=== MATERIALS PROVIDED ===
************
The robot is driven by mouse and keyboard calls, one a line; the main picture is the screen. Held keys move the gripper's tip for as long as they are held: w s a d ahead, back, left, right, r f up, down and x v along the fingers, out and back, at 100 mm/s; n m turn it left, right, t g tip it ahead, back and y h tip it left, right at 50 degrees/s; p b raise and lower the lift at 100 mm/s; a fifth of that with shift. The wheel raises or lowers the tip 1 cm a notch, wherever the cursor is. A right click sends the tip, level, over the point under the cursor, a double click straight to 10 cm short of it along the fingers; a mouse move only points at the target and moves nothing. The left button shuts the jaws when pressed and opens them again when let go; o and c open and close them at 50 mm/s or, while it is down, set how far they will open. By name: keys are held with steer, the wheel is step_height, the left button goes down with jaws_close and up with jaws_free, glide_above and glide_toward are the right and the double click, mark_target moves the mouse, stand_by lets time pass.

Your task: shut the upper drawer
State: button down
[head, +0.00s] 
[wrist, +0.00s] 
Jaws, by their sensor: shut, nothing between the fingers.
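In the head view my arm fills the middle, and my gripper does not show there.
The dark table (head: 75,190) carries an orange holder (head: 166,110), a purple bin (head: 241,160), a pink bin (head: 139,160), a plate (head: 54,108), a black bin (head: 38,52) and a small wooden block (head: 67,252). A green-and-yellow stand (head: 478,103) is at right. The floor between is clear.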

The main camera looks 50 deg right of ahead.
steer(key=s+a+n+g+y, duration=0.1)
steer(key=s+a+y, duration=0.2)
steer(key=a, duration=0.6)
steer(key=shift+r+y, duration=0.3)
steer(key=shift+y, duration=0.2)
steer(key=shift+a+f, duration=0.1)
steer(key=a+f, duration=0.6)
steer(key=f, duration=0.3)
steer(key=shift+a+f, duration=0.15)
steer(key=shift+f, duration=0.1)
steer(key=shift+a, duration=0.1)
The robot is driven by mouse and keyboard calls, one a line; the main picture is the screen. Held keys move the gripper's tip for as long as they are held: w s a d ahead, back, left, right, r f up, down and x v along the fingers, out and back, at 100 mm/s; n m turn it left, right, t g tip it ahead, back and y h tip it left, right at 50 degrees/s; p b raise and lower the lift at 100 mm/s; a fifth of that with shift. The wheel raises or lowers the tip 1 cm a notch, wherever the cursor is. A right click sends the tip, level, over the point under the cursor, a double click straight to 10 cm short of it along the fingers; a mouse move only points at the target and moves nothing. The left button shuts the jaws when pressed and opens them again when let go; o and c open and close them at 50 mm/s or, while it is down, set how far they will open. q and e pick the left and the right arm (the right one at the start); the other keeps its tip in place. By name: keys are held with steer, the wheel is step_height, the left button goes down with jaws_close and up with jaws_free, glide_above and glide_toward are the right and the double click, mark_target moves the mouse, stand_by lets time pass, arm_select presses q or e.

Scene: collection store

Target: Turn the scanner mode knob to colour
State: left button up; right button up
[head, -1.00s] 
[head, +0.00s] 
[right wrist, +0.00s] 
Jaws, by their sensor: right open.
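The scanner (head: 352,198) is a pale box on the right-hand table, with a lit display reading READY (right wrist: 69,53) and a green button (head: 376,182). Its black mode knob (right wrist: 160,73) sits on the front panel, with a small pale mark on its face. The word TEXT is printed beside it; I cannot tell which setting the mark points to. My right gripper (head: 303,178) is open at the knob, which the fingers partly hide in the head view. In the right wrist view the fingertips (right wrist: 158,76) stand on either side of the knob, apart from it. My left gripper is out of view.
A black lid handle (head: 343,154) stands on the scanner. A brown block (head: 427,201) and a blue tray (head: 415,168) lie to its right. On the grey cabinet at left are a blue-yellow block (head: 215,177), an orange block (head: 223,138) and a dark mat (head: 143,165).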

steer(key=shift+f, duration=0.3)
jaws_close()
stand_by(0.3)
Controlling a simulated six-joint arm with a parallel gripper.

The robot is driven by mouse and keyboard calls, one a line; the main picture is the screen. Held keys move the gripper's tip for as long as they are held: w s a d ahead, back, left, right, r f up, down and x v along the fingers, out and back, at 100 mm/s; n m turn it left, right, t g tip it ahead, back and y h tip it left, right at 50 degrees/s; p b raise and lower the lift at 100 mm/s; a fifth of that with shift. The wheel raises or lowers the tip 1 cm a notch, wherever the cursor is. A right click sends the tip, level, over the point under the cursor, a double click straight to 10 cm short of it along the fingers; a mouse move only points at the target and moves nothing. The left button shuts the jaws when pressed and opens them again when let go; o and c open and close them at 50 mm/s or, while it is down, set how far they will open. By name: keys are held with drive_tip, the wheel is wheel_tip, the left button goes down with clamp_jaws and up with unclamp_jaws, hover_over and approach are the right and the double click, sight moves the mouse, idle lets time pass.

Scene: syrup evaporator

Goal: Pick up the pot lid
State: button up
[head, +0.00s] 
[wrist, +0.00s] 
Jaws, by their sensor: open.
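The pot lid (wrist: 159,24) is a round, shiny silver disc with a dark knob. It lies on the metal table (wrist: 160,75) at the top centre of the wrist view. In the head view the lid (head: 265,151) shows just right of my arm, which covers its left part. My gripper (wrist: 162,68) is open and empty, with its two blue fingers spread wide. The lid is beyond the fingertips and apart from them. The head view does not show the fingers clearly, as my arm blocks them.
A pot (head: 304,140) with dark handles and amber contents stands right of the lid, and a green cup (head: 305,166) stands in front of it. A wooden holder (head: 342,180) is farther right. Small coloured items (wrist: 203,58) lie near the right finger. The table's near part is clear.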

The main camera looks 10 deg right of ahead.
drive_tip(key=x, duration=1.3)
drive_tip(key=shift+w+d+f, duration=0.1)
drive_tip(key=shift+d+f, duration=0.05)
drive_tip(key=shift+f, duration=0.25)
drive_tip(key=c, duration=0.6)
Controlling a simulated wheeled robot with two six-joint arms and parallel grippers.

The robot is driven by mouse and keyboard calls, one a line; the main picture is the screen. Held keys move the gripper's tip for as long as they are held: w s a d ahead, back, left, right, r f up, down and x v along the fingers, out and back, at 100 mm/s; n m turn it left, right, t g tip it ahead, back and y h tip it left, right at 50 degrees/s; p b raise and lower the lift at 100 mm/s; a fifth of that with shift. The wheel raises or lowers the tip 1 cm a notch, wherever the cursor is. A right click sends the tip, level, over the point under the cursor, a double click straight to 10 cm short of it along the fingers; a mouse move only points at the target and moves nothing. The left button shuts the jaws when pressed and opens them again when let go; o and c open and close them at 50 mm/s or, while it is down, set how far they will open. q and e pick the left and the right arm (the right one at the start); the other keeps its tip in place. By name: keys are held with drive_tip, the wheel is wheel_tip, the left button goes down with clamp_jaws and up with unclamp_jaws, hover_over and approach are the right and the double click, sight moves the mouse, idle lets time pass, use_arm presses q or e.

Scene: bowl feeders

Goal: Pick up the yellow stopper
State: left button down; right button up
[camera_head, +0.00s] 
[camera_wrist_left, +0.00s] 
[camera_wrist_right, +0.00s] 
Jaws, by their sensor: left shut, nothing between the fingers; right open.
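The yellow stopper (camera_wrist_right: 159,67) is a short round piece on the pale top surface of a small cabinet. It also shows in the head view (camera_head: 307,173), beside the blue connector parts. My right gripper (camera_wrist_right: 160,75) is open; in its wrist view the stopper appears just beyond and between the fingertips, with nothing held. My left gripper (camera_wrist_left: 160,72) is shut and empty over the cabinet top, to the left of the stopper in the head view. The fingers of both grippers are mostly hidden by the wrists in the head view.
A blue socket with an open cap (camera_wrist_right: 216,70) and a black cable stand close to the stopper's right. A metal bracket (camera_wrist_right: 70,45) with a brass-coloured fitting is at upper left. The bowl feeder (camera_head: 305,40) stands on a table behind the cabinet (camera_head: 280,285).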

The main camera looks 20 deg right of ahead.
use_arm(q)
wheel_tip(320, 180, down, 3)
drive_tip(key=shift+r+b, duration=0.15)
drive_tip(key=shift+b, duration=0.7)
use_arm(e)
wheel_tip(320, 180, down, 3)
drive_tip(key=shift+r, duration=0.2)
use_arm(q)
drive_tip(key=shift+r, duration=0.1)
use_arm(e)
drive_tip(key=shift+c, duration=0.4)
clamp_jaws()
************
=== AIM OF THE EXERCISE ===
Exactly and only the lines from the line with "use_arm presses q or e." to the line with "[camera_wrist_right, +0.00s]", both included, are to be printed.

=== EXERCISE OUTPUT ===
The robot is driven by mouse and keyboard calls, one a line; the main picture is the screen. Held keys move the gripper's tip for as long as they are held: w s a d ahead, back, left, right, r f up, down and x v along the fingers, out and back, at 100 mm/s; n m turn it left, right, t g tip it ahead, back and y h tip it left, right at 50 degrees/s; p b raise and lower the lift at 100 mm/s; a fifth of that with shift. The wheel raises or lowers the tip 1 cm a notch, wherever the cursor is. A right click sends the tip, level, over the point under the cursor, a double click straight to 10 cm short of it along the fingers; a mouse move only points at the target and moves nothing. The left button shuts the jaws when pressed and opens them again when let go; o and c open and close them at 50 mm/s or, while it is down, set how far they will open. q and e pick the left and the right arm (the right one at the start); the other keeps its tip in place. By name: keys are held with drive_tip, the wheel is wheel_tip, the left button goes down with clamp_jaws and up with unclamp_jaws, hover_over and approach are the right and the double click, sight moves the mouse, idle lets time pass, use_arm presses q or e.

Scene: bowl feeders

Goal: Pick up the yellow stopper
State: left button down; right button up
[camera_head, +0.00s] 
[camera_wrist_left, +0.00s] 
[camera_wrist_right, +0.00s] 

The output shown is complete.